TASK OBJECTIVE —
Reproduce the material that follows, please, but only from its first line to the line containing "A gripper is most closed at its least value", inclusive.

— BEGIN COLLECTED MATERIAL —

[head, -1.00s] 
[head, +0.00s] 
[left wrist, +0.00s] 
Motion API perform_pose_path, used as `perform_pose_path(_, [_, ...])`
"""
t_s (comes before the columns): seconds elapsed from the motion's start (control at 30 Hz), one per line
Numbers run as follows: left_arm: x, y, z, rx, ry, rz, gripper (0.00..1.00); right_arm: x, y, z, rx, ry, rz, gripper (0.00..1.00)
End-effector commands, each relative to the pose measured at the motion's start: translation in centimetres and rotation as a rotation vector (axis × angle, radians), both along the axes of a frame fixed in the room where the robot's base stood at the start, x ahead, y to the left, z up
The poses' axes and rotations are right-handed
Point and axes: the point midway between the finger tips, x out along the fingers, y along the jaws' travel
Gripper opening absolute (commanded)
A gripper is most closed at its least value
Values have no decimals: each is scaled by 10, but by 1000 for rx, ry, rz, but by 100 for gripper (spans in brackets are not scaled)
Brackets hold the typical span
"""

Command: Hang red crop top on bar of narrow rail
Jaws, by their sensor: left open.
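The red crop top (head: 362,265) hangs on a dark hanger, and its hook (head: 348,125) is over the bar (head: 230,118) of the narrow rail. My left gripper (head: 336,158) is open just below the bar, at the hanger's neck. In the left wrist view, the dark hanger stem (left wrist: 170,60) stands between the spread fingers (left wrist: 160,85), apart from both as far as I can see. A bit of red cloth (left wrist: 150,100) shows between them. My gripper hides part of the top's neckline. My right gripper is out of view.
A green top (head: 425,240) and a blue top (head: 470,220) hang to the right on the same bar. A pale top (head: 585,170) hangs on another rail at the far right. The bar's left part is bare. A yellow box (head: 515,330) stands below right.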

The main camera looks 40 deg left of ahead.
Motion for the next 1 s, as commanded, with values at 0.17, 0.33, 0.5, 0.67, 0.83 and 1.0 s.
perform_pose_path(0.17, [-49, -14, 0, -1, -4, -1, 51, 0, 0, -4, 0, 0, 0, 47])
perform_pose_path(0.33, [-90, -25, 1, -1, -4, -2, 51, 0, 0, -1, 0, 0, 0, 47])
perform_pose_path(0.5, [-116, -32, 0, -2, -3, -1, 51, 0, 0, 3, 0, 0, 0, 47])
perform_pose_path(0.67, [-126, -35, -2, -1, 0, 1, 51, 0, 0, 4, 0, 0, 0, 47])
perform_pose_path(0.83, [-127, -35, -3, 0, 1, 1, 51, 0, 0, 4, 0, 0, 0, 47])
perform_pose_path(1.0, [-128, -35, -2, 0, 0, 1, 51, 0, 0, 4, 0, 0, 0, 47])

— END COLLECTED MATERIAL —

RESULT FOR THIS EXERCISE —
[head, -1.00s] 
[head, +0.00s] 
[left wrist, +0.00s] 
Motion API perform_pose_path, used as `perform_pose_path(_, [_, ...])`
"""
t_s (comes before the columns): seconds elapsed from the motion's start (control at 30 Hz), one per line
Numbers run as follows: left_arm: x, y, z, rx, ry, rz, gripper (0.00..1.00); right_arm: x, y, z, rx, ry, rz, gripper (0.00..1.00)
End-effector commands, each relative to the pose measured at the motion's start: translation in centimetres and rotation as a rotation vector (axis × angle, radians), both along the axes of a frame fixed in the room where the robot's base stood at the start, x ahead, y to the left, z up
The poses' axes and rotations are right-handed
Point and axes: the point midway between the finger tips, x out along the fingers, y along the jaws' travel
Gripper opening absolute (commanded)
A gripper is most closed at its least value

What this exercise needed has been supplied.